STORED ROWS:

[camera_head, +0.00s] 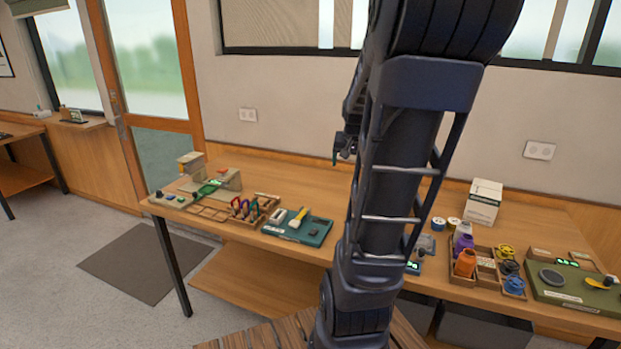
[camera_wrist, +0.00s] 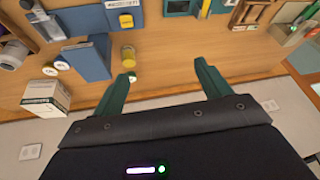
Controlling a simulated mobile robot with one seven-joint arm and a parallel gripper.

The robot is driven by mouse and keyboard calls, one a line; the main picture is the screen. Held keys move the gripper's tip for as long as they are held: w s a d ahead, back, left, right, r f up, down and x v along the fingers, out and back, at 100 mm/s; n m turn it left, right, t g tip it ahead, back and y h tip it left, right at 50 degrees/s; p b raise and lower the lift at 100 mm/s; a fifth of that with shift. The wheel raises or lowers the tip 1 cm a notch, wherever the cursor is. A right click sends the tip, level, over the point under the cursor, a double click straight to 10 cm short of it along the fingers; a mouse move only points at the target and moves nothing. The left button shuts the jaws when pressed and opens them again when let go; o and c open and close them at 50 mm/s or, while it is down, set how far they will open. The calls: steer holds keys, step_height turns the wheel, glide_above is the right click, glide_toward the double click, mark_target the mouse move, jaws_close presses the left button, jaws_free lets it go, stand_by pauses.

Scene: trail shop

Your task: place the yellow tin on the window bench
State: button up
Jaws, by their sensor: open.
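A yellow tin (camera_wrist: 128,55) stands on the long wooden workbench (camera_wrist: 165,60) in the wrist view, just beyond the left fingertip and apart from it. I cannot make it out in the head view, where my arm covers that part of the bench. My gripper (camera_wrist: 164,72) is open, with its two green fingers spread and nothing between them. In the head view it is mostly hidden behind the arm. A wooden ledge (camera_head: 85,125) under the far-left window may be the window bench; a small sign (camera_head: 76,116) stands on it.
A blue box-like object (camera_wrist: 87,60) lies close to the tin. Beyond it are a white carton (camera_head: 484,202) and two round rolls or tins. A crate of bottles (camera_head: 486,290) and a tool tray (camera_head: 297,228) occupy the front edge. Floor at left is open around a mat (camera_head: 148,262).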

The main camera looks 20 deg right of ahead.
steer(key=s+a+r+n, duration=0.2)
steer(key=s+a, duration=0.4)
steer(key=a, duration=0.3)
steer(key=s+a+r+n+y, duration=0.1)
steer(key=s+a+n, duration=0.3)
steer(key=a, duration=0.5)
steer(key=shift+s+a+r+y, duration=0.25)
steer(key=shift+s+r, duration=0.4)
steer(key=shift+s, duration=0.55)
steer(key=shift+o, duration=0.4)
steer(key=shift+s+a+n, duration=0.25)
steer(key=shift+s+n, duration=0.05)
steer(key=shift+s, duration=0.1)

---

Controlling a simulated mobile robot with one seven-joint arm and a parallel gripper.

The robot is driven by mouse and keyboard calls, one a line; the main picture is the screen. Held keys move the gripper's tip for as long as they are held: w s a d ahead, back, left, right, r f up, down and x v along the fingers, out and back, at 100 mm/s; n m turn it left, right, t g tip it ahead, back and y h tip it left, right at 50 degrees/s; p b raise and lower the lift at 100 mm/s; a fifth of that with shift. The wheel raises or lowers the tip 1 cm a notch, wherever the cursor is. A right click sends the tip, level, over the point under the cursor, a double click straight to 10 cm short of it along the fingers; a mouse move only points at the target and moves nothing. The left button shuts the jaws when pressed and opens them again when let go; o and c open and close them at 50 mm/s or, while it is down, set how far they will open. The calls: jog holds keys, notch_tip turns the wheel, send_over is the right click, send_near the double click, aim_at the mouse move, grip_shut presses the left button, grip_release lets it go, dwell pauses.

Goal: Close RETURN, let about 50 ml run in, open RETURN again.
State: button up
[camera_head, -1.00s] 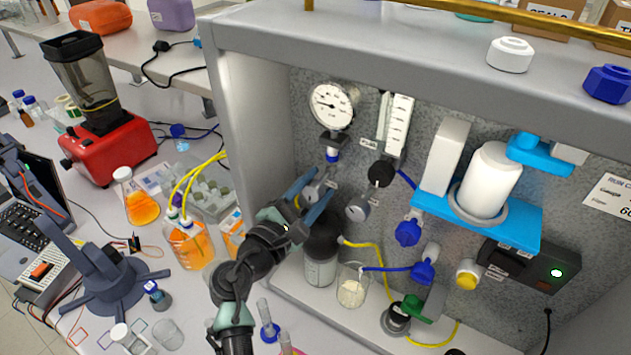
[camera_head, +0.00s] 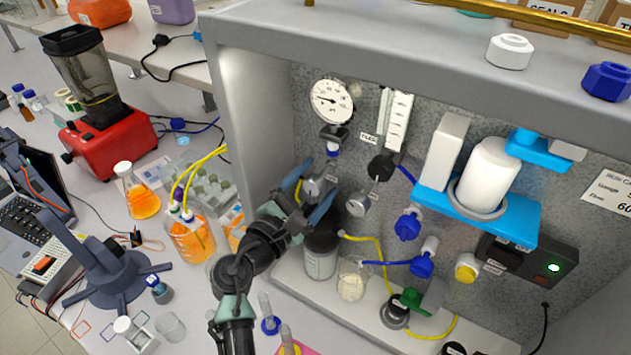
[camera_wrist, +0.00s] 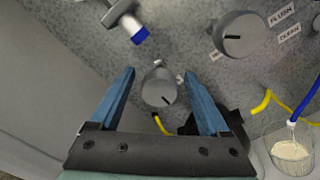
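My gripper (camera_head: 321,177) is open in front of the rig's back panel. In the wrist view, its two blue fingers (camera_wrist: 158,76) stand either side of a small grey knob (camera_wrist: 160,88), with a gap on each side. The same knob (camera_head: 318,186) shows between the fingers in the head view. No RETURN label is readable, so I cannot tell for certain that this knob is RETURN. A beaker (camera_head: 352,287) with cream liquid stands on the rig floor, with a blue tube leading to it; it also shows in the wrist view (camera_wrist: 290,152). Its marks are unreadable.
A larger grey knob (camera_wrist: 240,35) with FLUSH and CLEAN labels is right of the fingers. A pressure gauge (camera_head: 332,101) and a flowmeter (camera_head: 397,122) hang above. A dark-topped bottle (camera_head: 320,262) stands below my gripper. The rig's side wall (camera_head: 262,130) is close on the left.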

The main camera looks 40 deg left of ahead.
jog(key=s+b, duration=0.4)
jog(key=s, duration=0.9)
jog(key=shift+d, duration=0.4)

==

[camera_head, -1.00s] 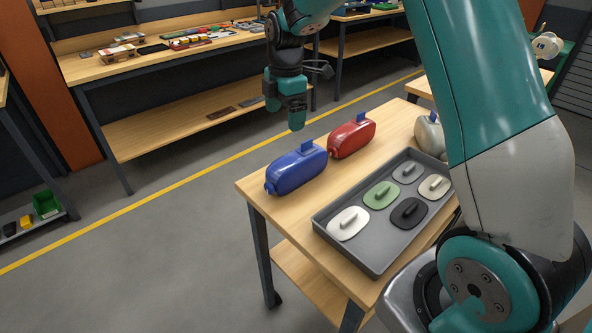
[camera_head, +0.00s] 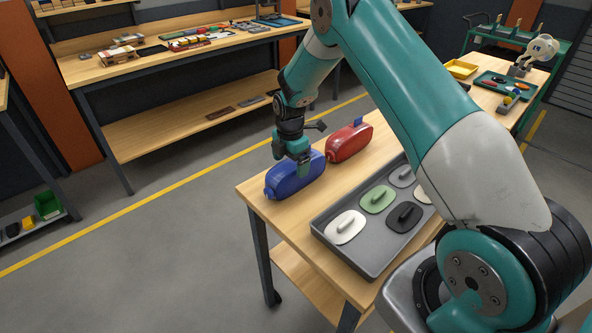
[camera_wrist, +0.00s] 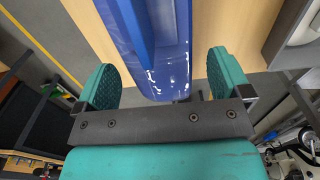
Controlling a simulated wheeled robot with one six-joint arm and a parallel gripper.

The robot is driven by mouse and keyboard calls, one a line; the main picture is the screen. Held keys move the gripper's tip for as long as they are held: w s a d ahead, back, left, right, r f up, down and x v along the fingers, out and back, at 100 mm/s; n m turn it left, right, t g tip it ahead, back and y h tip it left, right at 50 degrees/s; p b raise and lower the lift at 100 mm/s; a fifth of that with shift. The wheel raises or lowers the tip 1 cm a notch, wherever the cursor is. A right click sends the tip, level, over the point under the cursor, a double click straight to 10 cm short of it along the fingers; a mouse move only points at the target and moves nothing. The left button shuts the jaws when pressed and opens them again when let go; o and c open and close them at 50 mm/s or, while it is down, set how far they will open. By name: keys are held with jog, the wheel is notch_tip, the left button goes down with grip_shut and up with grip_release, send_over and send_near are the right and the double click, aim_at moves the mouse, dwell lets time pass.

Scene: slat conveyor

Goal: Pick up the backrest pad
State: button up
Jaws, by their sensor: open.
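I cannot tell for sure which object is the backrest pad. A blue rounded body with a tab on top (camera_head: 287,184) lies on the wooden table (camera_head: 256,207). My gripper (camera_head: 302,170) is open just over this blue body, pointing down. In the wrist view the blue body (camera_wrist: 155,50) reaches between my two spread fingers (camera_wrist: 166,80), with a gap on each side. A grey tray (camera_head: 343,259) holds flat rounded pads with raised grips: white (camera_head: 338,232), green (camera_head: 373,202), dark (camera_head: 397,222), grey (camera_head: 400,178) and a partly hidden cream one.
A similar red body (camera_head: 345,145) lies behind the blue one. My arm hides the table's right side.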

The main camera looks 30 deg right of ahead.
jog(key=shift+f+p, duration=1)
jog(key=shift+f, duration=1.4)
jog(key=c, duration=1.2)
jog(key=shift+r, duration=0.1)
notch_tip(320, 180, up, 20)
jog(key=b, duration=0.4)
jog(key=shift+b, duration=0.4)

REQUIREMENTS: Collect each line of the entries that has the word "Goal", copying it in full.

RESPONSE:
Goal: Close RETURN, let about 50 ml run in, open RETURN again.
Goal: Pick up the backrest pad

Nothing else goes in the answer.